• 17931
    "çok klas, hayatında bir çok şeyi yaşamış olmasına rağmen başarıya aç. galip geldiğimiz maçlarda bile yetinmiyor, eksiklerimizi söylüyor. kendine karşı egosu sıfır ama takıma karşı egosu yüksek. kendine karşı yapılan bir şeyi affedebileceğini ama takıma karşı yapılacak bir şeyi affedilmeyeceğini hissettiriyor."
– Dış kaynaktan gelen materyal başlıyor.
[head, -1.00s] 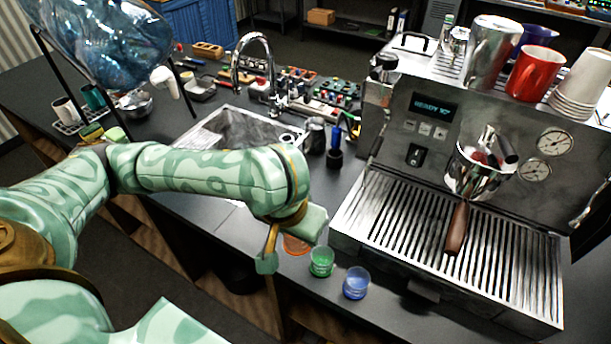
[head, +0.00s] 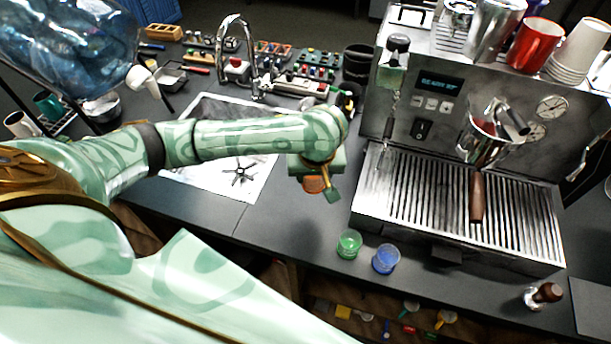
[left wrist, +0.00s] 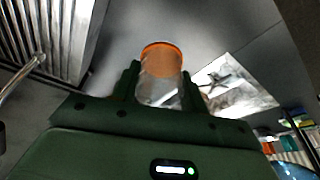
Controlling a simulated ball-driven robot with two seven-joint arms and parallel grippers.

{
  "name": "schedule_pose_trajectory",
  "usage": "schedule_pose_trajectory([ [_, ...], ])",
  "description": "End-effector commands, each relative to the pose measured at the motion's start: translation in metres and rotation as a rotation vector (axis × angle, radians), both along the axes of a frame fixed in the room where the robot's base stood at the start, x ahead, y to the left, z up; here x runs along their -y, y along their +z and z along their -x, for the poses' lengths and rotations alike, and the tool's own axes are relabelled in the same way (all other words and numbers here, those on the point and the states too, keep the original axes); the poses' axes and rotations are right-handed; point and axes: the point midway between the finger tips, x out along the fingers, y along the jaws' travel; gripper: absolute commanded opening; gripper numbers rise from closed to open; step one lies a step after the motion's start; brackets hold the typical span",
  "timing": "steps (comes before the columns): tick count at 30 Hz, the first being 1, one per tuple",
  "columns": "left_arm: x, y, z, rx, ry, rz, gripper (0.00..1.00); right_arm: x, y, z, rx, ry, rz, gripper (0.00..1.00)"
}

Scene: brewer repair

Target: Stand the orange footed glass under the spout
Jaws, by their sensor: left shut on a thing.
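The orange footed glass (head: 314,184) is held by my left gripper (head: 320,182), between the sink and the brewer. In the head view most of the glass is hidden by the gripper. In the left wrist view the glass (left wrist: 161,60) shows its orange end and clear body between the two fingers of the gripper (left wrist: 160,82). It appears to be above the counter; the exact height is unclear. The spout area is under the brewer's brown-handled portafilter (head: 477,195), over the slatted drip tray (head: 410,210); the spout itself is hard to make out. My right gripper is out of view.
A green glass (head: 349,244) and a blue glass (head: 386,259) stand on the counter in front of the drip tray. A steam wand (head: 387,135) hangs at the brewer's left side. The sink (head: 225,180) lies left of my gripper. The drip tray's left part is bare.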

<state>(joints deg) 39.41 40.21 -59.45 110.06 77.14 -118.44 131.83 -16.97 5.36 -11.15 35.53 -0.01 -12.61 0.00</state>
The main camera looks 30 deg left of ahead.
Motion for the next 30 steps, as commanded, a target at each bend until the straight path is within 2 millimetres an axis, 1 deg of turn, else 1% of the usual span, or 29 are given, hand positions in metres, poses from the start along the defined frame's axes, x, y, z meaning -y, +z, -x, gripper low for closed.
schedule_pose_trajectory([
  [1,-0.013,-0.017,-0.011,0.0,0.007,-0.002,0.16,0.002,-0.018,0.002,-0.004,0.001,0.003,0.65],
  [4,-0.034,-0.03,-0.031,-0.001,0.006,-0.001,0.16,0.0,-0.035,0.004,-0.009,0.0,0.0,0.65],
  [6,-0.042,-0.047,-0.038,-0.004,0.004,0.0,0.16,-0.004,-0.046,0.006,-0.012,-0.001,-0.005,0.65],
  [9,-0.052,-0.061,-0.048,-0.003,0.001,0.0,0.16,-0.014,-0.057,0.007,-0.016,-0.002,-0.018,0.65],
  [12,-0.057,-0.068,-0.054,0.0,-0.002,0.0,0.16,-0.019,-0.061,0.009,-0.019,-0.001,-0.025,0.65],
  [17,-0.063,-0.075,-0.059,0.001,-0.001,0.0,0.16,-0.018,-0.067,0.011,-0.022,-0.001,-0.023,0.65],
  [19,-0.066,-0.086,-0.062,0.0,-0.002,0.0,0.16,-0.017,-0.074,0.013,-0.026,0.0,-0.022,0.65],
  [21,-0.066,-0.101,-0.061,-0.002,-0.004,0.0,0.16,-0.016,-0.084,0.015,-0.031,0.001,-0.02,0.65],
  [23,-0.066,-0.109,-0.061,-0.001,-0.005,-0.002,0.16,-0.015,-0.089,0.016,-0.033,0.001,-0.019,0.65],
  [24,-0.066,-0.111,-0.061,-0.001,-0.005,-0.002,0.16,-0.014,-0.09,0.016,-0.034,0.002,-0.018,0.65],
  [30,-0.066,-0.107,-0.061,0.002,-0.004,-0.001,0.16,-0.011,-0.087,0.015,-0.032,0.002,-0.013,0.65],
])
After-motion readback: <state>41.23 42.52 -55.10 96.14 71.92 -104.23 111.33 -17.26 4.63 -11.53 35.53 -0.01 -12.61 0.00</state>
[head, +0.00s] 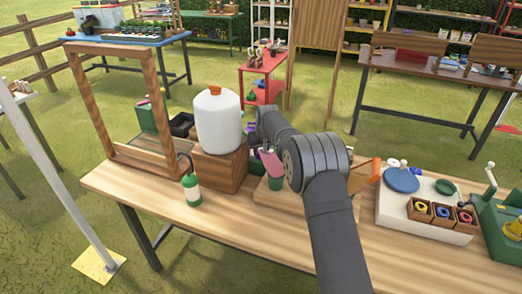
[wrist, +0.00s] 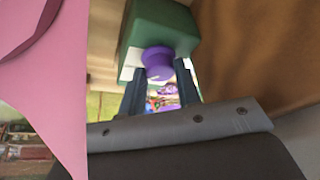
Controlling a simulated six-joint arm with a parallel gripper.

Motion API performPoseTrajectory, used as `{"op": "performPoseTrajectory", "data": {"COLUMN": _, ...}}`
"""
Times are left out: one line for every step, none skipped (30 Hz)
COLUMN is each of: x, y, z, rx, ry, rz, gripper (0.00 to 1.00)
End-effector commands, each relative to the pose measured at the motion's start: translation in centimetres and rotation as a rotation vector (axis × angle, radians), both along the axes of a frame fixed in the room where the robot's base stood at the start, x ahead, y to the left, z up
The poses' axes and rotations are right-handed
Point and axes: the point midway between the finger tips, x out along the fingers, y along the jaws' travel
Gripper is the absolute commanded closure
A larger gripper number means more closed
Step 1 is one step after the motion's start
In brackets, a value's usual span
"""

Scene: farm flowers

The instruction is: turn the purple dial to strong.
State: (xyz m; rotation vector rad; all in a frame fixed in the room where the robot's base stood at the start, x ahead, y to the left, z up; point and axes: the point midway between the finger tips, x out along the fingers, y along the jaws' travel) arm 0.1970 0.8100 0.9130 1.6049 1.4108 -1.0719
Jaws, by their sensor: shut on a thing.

    burak yılmaz, roberto mancini hakkında

    fatih terim ve roberto mancini karşılaştırması için ise;

    "çok belirgin farklar var. bir tanesi daha taktiğe ve stratejiye önem veren bir hocayken, bir tanesi galibiyete yönelik bir hoca. bir tanesi daha duygularıyla hareket eden bir hocayken, bir tanesi biraz daha mantığı ile hareket eden bir hoca."
  • 17936
    yetişkinlik dönemimde de daha da politize olmamı sağlayan bir olay yaşadım. 1986 kasım’ında, manchester united’ın başına geçtikten birkaç hafta sonra annem ölüm döşeğindeydi. glasgow’da bir devlet hastanesindeydi ve durum içler acısıydı: derme çatma bir hastane, işleri başından aşkın doktor ve hemşireler; insan onuruna dair hiçbir şey kalmamıştı. hayatım boyunca işçi partisi’nin bütün halkın iyi bir sağlık sistemine sahip olabilmesi için uğraştığına, muhafazakarların ise tam tersine sadece en üst sınıflarla ilgilendiğine şahit oldum...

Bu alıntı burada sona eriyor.